SET EXERCISE: Look through the material below for "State". Copy every line that contains it.

- - - - -

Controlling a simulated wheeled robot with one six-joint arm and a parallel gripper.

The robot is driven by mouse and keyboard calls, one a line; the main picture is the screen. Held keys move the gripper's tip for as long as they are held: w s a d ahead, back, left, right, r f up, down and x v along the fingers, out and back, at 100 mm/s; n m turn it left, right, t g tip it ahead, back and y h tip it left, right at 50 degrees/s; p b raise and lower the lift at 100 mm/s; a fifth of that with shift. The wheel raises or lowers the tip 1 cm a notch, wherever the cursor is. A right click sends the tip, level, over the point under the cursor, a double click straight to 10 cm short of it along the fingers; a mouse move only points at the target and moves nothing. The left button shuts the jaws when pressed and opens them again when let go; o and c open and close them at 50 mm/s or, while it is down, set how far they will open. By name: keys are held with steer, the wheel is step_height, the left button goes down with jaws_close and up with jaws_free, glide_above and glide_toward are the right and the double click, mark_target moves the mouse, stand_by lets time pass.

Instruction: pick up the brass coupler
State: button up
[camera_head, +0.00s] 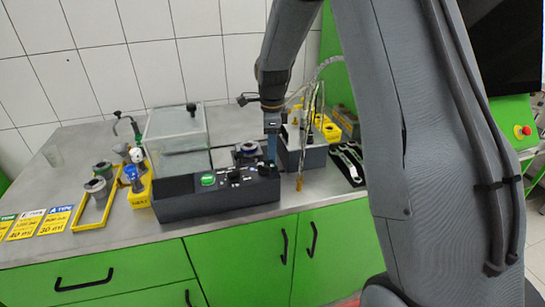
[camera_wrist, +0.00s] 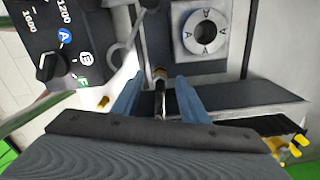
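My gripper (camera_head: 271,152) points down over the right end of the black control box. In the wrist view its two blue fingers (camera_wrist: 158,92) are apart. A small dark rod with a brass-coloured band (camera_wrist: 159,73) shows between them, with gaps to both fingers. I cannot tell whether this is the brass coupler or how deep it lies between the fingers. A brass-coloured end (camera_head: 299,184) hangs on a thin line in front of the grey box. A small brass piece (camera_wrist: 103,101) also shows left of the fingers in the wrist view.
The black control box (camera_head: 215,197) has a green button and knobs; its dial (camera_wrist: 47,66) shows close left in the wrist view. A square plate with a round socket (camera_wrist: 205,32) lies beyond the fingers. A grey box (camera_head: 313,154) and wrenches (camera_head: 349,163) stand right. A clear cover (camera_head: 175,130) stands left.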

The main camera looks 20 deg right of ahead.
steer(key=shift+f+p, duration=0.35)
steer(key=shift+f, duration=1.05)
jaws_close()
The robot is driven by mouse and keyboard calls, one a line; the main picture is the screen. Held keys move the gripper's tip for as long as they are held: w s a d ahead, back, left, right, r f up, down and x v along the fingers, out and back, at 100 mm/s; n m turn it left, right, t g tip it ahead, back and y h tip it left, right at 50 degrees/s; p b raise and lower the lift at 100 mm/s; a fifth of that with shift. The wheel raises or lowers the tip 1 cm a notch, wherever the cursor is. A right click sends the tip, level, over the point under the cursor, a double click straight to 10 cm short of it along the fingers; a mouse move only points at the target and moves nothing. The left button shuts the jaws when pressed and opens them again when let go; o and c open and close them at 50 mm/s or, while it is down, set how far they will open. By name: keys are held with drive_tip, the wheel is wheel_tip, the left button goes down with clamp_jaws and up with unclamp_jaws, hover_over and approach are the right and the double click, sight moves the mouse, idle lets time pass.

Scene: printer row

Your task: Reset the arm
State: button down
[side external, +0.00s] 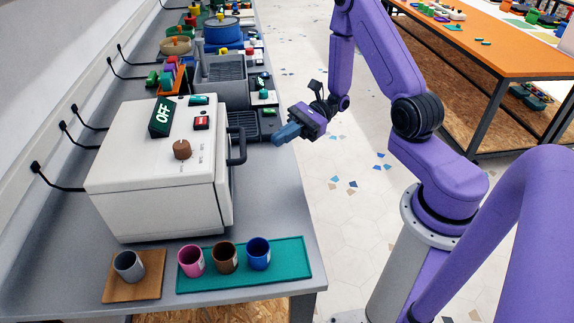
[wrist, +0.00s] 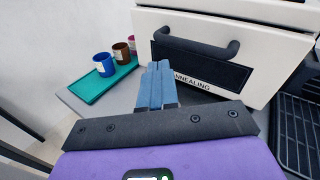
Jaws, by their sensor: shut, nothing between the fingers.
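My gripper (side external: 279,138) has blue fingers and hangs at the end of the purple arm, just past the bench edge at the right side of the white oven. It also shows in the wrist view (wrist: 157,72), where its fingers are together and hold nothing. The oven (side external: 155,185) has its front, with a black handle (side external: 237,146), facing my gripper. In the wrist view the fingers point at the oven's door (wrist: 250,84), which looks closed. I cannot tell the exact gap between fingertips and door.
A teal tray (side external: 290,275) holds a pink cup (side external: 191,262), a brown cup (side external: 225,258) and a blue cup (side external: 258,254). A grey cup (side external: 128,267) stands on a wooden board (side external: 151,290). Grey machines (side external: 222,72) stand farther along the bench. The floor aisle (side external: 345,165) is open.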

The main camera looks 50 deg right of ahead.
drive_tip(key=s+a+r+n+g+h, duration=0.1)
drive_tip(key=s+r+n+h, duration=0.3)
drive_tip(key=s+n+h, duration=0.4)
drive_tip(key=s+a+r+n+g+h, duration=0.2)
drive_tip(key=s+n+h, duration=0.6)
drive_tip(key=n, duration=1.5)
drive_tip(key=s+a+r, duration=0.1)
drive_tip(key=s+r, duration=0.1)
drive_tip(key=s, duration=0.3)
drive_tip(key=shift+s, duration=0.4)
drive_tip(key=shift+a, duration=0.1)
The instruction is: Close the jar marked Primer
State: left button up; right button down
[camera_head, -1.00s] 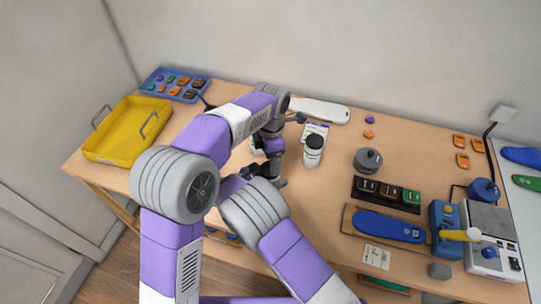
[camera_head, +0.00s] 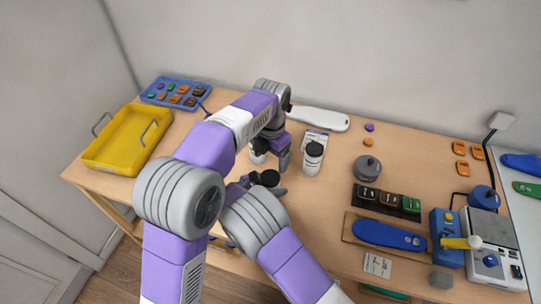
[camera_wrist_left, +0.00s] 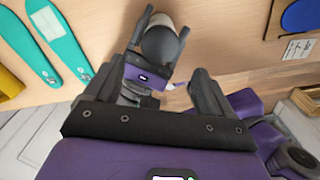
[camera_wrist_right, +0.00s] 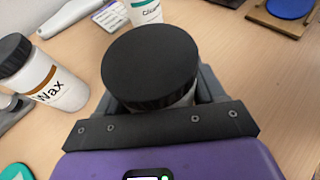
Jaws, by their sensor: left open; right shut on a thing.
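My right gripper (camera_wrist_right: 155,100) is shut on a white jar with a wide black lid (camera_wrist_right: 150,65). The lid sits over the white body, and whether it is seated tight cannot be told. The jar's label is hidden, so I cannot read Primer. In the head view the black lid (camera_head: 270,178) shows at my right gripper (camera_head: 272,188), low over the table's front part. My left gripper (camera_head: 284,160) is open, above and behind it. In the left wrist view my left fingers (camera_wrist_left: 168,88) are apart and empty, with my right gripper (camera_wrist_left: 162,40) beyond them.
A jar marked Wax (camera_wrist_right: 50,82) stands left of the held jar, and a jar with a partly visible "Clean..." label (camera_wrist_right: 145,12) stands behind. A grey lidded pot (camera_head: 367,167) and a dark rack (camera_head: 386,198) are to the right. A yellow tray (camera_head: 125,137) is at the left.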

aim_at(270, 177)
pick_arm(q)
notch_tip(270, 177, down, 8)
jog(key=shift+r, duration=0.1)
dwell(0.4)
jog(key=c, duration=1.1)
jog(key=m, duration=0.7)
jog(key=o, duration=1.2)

- - - - -

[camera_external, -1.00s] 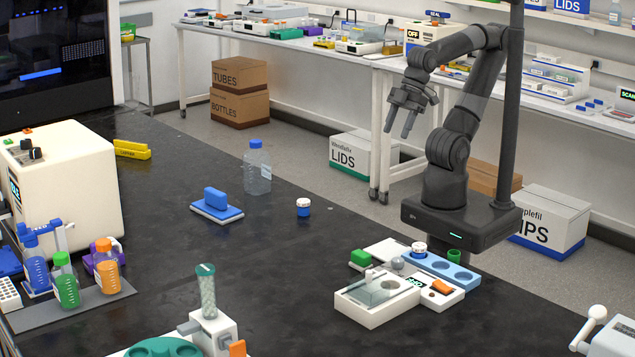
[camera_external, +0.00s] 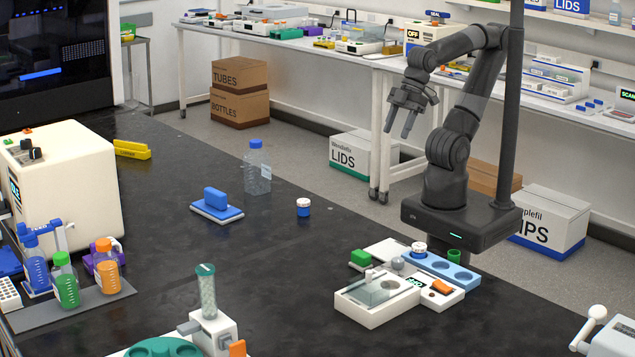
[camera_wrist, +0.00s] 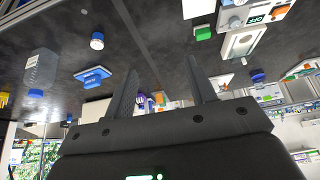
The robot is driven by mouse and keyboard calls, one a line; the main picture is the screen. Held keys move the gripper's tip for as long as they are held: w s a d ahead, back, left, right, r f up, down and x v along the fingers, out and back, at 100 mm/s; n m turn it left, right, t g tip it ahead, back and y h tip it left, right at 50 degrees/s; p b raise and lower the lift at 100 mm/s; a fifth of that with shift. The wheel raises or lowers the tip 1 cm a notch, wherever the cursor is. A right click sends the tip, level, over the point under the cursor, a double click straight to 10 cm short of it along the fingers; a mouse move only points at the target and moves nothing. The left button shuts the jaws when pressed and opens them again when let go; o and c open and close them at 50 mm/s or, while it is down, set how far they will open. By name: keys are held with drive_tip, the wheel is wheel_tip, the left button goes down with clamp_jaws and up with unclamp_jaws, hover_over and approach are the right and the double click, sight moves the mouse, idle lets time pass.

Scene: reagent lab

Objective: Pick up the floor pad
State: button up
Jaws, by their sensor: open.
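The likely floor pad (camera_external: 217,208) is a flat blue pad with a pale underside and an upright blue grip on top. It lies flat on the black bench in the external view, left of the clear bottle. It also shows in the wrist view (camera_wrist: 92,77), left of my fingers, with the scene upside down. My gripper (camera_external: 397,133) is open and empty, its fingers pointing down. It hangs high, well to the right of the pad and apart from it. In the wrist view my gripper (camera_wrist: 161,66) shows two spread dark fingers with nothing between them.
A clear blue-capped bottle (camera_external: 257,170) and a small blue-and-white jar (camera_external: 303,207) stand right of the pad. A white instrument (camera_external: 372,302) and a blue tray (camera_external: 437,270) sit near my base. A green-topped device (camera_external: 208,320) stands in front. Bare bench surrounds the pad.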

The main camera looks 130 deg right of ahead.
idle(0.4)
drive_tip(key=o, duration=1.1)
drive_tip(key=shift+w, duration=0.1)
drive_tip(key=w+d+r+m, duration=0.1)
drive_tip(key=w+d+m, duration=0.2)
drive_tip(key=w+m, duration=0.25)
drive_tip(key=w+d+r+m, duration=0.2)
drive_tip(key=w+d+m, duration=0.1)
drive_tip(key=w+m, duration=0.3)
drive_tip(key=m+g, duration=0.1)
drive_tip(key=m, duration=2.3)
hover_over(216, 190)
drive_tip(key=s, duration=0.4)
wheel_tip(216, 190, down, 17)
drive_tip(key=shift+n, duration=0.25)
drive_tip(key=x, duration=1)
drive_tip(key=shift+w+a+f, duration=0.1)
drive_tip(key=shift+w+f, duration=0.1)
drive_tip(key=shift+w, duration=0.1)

- - - - -

TASK OUTPUT:
State: button up
State: button down
State: left button up; right button down
State: button up

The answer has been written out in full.